→ **RECORDS**:

##########

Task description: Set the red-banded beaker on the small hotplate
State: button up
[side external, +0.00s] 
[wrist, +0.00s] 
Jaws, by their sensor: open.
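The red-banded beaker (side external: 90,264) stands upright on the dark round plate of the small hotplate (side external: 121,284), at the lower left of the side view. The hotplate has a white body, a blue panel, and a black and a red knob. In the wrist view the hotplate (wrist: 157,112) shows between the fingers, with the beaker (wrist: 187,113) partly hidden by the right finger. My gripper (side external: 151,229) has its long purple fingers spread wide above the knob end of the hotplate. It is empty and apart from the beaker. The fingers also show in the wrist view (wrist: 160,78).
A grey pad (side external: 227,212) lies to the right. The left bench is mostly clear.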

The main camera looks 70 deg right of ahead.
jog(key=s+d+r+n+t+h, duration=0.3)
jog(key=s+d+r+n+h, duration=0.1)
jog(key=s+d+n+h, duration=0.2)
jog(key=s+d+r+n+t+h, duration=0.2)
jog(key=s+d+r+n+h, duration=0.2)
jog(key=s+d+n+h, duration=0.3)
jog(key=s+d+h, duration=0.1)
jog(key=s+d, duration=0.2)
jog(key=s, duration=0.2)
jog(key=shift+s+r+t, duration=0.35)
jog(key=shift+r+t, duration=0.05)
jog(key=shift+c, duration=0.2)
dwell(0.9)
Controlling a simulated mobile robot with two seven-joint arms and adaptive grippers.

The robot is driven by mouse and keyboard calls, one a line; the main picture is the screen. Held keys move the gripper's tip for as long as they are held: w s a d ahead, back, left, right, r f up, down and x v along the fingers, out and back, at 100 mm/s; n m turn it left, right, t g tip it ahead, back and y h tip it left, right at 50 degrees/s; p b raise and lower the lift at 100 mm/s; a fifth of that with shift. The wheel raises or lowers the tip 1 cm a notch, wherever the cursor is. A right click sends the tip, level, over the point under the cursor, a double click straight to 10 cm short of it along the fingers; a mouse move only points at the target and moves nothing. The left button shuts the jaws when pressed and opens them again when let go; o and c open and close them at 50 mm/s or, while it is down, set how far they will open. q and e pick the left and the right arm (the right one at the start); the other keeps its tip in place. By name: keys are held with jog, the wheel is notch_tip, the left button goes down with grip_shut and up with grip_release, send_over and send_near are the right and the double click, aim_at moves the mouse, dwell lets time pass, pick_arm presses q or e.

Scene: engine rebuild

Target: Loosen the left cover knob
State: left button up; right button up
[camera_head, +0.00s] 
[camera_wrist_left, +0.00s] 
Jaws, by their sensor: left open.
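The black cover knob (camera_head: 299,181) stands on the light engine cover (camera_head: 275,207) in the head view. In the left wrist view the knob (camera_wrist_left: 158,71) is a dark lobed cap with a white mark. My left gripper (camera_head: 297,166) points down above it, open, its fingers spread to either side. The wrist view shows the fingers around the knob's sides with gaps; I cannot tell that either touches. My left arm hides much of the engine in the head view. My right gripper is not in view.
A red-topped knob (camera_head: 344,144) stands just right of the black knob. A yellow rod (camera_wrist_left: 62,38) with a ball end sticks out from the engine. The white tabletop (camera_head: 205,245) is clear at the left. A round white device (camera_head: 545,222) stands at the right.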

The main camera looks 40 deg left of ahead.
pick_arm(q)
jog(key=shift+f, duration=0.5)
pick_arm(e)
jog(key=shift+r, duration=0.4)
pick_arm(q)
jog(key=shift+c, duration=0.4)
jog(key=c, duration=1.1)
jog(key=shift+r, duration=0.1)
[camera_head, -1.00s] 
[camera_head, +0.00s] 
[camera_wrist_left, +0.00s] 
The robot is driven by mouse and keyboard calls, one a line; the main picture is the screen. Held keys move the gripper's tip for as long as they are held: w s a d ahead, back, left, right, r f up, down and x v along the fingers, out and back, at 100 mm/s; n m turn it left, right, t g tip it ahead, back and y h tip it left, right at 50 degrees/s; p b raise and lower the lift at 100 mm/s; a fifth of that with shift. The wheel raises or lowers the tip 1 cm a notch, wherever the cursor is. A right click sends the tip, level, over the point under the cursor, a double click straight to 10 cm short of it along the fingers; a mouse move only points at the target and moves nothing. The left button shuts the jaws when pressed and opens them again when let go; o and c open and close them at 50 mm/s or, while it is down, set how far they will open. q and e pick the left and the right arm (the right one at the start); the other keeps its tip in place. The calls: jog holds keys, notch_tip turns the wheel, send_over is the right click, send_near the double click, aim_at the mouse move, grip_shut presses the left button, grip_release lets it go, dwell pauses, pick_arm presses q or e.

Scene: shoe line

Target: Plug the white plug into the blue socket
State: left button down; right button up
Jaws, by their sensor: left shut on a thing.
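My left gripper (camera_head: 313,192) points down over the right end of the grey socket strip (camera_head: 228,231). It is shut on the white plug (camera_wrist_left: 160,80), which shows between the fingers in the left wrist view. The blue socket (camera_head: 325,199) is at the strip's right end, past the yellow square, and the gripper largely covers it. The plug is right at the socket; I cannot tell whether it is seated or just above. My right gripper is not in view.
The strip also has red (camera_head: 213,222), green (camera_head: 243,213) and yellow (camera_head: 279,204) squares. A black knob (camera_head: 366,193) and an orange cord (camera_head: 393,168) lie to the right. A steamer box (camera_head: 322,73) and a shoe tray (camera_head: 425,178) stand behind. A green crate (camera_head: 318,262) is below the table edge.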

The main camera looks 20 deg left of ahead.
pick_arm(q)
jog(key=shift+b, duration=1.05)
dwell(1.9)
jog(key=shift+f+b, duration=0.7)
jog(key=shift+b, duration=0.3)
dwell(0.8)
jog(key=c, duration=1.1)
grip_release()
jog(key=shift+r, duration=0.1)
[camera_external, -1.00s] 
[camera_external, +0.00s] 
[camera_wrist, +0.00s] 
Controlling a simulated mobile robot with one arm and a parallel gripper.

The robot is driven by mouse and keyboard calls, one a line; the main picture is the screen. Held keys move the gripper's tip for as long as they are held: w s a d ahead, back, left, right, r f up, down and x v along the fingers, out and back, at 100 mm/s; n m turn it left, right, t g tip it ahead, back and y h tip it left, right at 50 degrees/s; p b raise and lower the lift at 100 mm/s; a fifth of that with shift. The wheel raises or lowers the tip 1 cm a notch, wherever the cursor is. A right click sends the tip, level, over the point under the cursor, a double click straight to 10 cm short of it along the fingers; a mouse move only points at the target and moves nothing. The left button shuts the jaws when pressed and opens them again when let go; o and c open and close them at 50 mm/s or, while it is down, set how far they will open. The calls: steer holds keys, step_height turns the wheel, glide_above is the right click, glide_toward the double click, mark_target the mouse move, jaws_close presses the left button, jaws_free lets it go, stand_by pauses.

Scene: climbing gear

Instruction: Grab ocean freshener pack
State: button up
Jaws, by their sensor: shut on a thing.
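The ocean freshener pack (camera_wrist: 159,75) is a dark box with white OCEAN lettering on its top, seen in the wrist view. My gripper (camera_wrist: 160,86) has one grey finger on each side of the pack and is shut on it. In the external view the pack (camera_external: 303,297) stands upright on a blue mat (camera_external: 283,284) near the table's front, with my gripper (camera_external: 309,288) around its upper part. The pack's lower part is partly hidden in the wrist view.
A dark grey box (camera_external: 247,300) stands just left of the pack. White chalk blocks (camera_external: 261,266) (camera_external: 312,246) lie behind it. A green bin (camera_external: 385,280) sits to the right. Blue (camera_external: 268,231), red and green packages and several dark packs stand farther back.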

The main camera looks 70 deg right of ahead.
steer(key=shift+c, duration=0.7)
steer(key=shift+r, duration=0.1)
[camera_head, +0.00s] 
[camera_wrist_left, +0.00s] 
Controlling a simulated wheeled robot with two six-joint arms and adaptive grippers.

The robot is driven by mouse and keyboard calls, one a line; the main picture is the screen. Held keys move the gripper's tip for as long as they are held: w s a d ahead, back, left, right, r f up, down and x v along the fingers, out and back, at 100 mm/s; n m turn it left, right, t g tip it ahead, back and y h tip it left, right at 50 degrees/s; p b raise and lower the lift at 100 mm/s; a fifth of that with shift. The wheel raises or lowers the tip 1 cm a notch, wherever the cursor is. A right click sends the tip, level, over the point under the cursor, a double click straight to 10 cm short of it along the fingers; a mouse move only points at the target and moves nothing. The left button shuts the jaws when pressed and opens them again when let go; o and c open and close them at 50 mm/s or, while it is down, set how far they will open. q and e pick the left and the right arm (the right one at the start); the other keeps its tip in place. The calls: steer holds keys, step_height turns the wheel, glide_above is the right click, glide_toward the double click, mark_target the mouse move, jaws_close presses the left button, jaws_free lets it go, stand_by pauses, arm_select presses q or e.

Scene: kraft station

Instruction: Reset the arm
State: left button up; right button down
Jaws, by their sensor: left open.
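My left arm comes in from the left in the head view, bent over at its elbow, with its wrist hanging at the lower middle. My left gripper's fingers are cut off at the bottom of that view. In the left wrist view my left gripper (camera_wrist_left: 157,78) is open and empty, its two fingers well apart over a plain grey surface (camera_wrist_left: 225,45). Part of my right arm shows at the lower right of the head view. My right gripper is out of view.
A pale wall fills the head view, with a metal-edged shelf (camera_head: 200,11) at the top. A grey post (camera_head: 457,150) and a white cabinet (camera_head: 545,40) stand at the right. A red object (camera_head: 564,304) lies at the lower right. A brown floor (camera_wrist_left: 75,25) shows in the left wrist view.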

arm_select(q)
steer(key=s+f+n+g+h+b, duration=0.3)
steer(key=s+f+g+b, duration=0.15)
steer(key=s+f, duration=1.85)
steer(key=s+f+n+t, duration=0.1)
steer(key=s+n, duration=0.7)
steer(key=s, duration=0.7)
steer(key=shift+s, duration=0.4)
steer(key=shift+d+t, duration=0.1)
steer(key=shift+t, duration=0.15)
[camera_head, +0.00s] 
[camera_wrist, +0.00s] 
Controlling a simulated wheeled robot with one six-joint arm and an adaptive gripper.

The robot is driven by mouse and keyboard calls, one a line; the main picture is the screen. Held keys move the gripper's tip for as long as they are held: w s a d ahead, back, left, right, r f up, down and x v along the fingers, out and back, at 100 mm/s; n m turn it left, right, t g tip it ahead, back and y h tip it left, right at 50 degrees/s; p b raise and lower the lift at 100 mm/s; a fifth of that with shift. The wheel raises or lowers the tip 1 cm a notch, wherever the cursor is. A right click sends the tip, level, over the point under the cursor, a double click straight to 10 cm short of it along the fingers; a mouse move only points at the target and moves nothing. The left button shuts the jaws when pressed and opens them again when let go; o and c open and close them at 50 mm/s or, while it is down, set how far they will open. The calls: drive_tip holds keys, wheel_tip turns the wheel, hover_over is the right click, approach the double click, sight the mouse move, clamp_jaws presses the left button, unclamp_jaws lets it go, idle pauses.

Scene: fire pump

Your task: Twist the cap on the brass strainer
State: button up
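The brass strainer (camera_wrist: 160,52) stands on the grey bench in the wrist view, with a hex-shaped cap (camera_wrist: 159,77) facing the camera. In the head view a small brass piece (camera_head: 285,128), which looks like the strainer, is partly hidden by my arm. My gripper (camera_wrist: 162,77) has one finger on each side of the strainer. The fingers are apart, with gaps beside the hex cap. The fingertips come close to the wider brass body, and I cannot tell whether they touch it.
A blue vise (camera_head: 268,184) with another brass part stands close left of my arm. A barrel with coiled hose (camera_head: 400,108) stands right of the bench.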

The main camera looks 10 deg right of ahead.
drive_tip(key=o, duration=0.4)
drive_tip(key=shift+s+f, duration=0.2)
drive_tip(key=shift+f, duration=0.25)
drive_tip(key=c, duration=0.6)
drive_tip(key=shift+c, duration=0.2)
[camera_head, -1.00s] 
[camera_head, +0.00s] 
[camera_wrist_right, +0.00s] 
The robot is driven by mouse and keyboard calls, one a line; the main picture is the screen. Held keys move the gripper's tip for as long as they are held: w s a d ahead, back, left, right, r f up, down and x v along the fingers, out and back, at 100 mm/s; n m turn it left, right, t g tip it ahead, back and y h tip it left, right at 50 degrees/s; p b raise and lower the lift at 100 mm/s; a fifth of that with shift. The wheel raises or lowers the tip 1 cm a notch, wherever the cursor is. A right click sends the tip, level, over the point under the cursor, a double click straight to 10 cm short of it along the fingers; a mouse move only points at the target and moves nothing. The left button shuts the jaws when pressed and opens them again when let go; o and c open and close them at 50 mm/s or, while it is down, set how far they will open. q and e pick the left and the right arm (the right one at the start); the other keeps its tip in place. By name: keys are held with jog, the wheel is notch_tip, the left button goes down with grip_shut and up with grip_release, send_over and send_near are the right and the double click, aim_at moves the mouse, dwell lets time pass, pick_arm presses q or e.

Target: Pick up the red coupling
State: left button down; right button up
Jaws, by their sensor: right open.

##########

→ **DIRECTIONS FOR THIS TASK**: Find the lines with the string "joint" and reproduce them.

→ **TASK RESPONSE**:
Controlling a simulated mobile robot with two seven-joint arms and adaptive grippers.
Controlling a simulated wheeled robot with two six-joint arms and adaptive grippers.
Controlling a simulated wheeled robot with one six-joint arm and an adaptive gripper.

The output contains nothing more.